The new organisation, to be called Stevia Internacional Europe, is being formed by ingredients supplier Lavollée SA, flavour company Mane, and sugar producer Cristal Union Group, which owns the Daddy and Erstein consumer brands.
Hervé Ory-Lavollée, chairman of Lavollée, told FoodNavigator.com that the three partners will have “roughly equal” shares in the venture. The supply of stevia will come from Argentine producer Stevia Internacional, with which Lavollée SA has had an agreement since mid 2009.
“The key of our project compared to competitors is that the stevia extracts are controlled through all the production chain – from leaves to spoon,” he said.
Mane has been working with stevia for the last decade – in particular on the best repartition of the various steviol glycosides. President Jean Mane said: “Our expertise in the creation of flavours and in sensory analysis will also enhance the organoleptic attributes of the various applications in which stevia extracts are formulated with specifically designed flavouring and masking solutions.”
Having sugar player Cristal Union on board is a major advantage, Ory-Lavollée explained, as although it has not had any activities in stevia before its experience in sugar beet will be transferable, particular when it comes to managing plantations.
“Growing stevia is different, but it’s the same business,” he said. Cristal Union also has extraction expertise through Burgundy, in which it owns a 40 per cent stake.
The association is expected to bring more clout when marketing stevia ingredients to major manufacturers.

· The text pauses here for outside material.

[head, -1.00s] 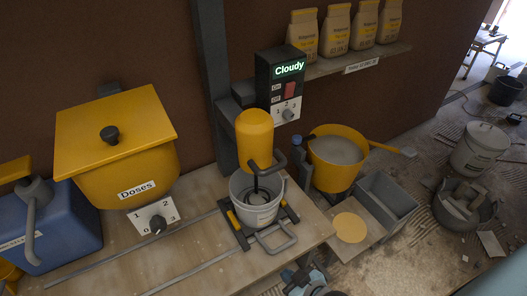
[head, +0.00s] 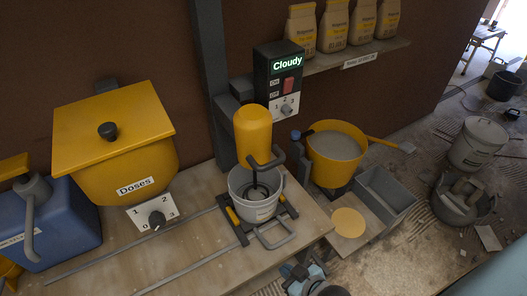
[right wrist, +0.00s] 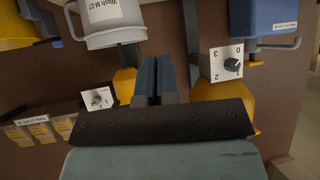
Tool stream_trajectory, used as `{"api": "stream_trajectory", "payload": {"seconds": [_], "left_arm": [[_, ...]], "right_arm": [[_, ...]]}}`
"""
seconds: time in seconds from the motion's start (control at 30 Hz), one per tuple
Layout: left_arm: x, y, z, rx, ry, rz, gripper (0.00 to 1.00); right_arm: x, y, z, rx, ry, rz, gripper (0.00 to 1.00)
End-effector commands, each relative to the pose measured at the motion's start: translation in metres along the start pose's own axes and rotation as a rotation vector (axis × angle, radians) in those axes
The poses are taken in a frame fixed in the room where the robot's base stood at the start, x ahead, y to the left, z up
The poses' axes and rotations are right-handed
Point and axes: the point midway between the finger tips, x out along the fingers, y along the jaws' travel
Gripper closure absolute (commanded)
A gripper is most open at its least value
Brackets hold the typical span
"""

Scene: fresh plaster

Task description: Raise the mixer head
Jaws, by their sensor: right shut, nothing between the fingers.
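The yellow mixer head (head: 253,135) hangs upright on its stand, with a dark bent handle (head: 266,160) at its lower front. Its dark paddle reaches down into a pale bucket (head: 240,186) on the bench. My right gripper (head: 300,271) is at the bottom of the head view, below and in front of the bucket, apart from the handle. In the right wrist view its fingers (right wrist: 159,80) are together and empty. The bucket, labelled Wash M-27, also shows in the right wrist view (right wrist: 108,38). My left gripper is not in view.
A control box (head: 288,68) reading Cloudy is on the wall behind the mixer head. A yellow Doses hopper (head: 115,165) with a dial stands left. A yellow tub (head: 322,170) and grey bin (head: 384,205) stand right. A grey loop handle (head: 280,241) sticks out before the bucket.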

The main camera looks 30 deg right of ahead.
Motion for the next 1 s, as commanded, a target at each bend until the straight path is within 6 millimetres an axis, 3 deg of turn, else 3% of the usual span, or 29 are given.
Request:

“It may help by their power in marketing and sales force, and it may help us to bring in big names in food,” Ory-Lavollée said. Big names he has his eye on include the likes of Coca Cola and Danone, who are more familiar with Cristal Union than they are with a relatively small player like Lavollée.
Waiting for the Commission
European stevia is currently an industry-in-waiting, as the European Commission has yet to grant its approval of stevia sweeteners. The European Food Safety Authority (EFSA) gave a positive safety opinion on steviol glycosides in April 2010, in line with the Joint FAO/WHO Expert Committee on Food Additives (JECFA), which approves the use of steviol glycosides at 95 per cent purity or above.
“Most of our customers have not been able to launch because of regulatory delays,” said Ory-Lavollée. It is not clear exactly when the approval will be granted, but it is widely expected to be some time in 2011.
“Given the number of samples and small volumes we are supplying for pilots and testing, we see lots of companies are now preparing for launches.” Particular interest is seen in the dairy, beverage and confectionery categories.
In France stevia sweeteners with a high purity of the steviol glycoside Reb A have been permitted under a 2-year window in advance of full EU approval since September 2009. That has been helpful as it has allowed suppliers to start shifting volumes and also to provide a test market.
“A lot of foreign companies have been checking what has been happening in France. It allows them to study the market and see consumer reactions.”
On the other hand, being able to market stevia products in just one country has proven challenging for manufacturers with pan-European production and logistics, as they have had to carve out special arrangements for stevia-containing brands.
While Ory-Lavollée is positive that full EU approval will be granted before France’s 2-year window ends, he said discussions are underway with the authorities for an extension should one be required.